Das sei ein stinkiger, schmieriger und unangenehmer Job gewesen. Für den sei er obendrein auch noch deutlich schlechter bezahlt worden als die fest angestellten Kollegen.

Gandel ist froh, dass er endlich der Zeitarbeit entkommen ist: "Ich erhielt vor drei Monaten eine Arbeitsgelegenheit im Würzburger Sozialkaufhaus ‚Brauchbar‘." Nun verdient er zwar immer noch nicht viel. Aber der junge Mann fühlt sich endlich an einem Arbeitsplatz wohl. Nun hofft er auf einen Berufsweg ohne Zeitarbeit.

Hartz-Reformen verhalfen Leiharbeit zum Siegeszug

Nach der Einführung durch den Gesetzgeber vor 50 Jahren spielte die Leiharbeit zunächst keine große Rolle in Deutschland, erst die Hartz-Reformen verhalfen ihr zu einem Siegeszug. Nach Zahlen der Bundesagentur für Arbeit (BA) in Nürnberg sind aktuell von 100 Beschäftigten zwei in der Leiharbeit tätig. Im ersten Halbjahr Juni 2021 waren es im monatlichen Durchschnitt 784.000 Männer und Frauen. Mehr als jeder zweite Leiharbeiter übt eine Helfertätigkeit aus.

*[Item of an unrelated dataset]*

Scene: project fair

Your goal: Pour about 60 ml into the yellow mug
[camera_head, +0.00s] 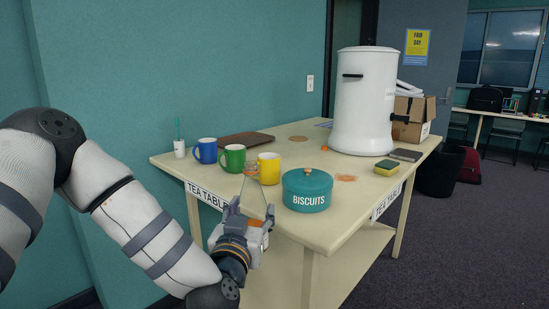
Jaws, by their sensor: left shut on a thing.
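The yellow mug (269,169) stands upright on the tea table (330,217), near its front left edge. My left gripper (254,207) is in front of the table edge, below and just left of the yellow mug. It is shut on a clear, see-through vessel (252,188) that rises from the fingers in front of the mugs. Its exact shape and how much liquid is in it are hard to make out. The inside of the yellow mug is too small to read. My right gripper is not in view.
A green mug (233,159) and a blue mug (205,151) stand left of the yellow one. A teal biscuit tin (306,191) stands close on its right. A white urn (364,105), a sponge (387,167) and a box (414,116) are farther right. An orange stain (346,178) marks the tabletop.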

Das Arbeitnehmerüberlassungsgesetz wurde in den vergangen fünf Jahrzehnten oft reformiert. Vor 40 Jahren kam es zum Verbot der Arbeitnehmerüberlassung im Bauhauptgewerbe. Vor 25 Jahren wurde die Überlassungshöchstdauer von neun auf zwölf Monate verlängert. Vor 20 Jahren wurde sie auf zwei Jahre ausgeweitet. Seit April 2017 muss Leiharbeitnehmern und Leiharbeiterinnen nach neun Monaten der gleiche Lohn wie dem Stammpersonal bezahlt werden. Die Überlassungshöchstdauer wurde auf eineinhalb Jahre reduziert.

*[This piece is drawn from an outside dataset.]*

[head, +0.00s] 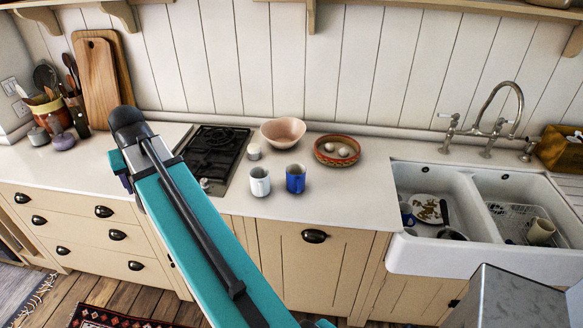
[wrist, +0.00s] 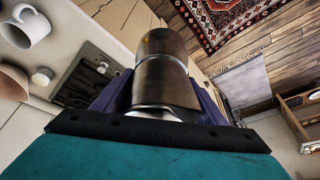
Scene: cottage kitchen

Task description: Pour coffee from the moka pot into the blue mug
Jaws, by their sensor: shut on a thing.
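The blue mug (head: 295,180) stands upright on the counter, right of the white mug (head: 260,187), with a small gap between them. My gripper (wrist: 160,98) is shut on a dark metal pot, which I take for the moka pot (wrist: 161,70), in the wrist view. The purple fingers press on both sides of it. The blue mug is not in the wrist view.
The black hob (head: 212,150) lies left of the mugs. The sink (head: 440,255) is at right. Counter right of the blue mug is free.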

Besser als Arbeitslosigkeit

Für viele Männer und Frauen sei Zeitarbeit die einzige Möglichkeit, in Arbeit zu kommen, sagt Matthias Schulze-Böing, Vorsitzender des in Offenbach angesiedelten Vereins "Beschäftigungspolitik: kommunal". Zeitarbeit sei auf jeden Fall besser als Arbeitslosigkeit. "Nur wenige wollen dauerhaft in der Zeitarbeit bleiben", sagt der Soziologe, der in den 1980er Jahren an der ersten größeren wissenschaftlichen Studie zur Zeitarbeit mitgewirkt hatte.

Nach Ansicht von Schulze-Böing ist es nicht nötig, nach der umfassenden Reform von 2017 in nächster Zeit einen weiteren Gesetzentwurf zur Novellierung des AÜG vorzulegen. Allerdings gebe es noch immer schwarze Schafe in der Wirtschaft. "Jobcenter und Arbeitsagenturen sollten deshalb immer genau hinschauen, mit wem sie zusammenarbeiten, und nicht einfach jedes Stellenangebot blind bedienen", appelliert der ehemalige Geschäftsführer des Jobcenters Offenbach.

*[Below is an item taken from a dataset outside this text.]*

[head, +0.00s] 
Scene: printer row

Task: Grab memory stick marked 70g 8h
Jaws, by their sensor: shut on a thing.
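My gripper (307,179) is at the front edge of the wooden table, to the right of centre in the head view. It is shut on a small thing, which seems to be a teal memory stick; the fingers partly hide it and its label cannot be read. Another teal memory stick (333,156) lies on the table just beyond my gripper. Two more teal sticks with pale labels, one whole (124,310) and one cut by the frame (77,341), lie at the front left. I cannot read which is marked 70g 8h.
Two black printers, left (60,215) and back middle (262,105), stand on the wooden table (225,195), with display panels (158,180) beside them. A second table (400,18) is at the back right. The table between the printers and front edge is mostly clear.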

Jochen Widmann vom "Würzburger Arbeitslosentreff" liegt es fern, Leiharbeit einfach abzutun. Doch es gebe durchaus Probleme. Schwierig werde es für die Betroffenen immer dann, wenn der Verdienst stark schwankt. Jedes Mal, wenn zum Beispiel Stunden reduziert werden, könne der Leiharbeiter gezwungen sein, zum Jobcenter zu gehen und einen Hartz-IV-Zuschlag zu beantragen.